━━━━━ Stored data ━━━━━

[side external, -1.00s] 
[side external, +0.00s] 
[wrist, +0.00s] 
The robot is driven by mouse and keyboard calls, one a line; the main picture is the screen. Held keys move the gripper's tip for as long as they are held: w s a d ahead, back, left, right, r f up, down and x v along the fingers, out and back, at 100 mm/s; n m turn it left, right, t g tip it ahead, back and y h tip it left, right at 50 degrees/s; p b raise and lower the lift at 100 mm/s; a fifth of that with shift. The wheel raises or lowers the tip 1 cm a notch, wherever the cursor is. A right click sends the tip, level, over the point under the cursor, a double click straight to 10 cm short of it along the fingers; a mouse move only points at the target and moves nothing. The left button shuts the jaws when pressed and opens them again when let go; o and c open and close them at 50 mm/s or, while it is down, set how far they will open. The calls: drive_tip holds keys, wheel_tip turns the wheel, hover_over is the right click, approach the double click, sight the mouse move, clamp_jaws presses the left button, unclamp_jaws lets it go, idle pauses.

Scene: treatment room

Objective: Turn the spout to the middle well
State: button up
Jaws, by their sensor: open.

━━━━━

* _Set problem_
Find and copy each line above that includes the string "open".

* _Written answer_
The robot is driven by mouse and keyboard calls, one a line; the main picture is the screen. Held keys move the gripper's tip for as long as they are held: w s a d ahead, back, left, right, r f up, down and x v along the fingers, out and back, at 100 mm/s; n m turn it left, right, t g tip it ahead, back and y h tip it left, right at 50 degrees/s; p b raise and lower the lift at 100 mm/s; a fifth of that with shift. The wheel raises or lowers the tip 1 cm a notch, wherever the cursor is. A right click sends the tip, level, over the point under the cursor, a double click straight to 10 cm short of it along the fingers; a mouse move only points at the target and moves nothing. The left button shuts the jaws when pressed and opens them again when let go; o and c open and close them at 50 mm/s or, while it is down, set how far they will open. The calls: drive_tip holds keys, wheel_tip turns the wheel, hover_over is the right click, approach the double click, sight the mouse move, clamp_jaws presses the left button, unclamp_jaws lets it go, idle pauses.
Jaws, by their sensor: open.

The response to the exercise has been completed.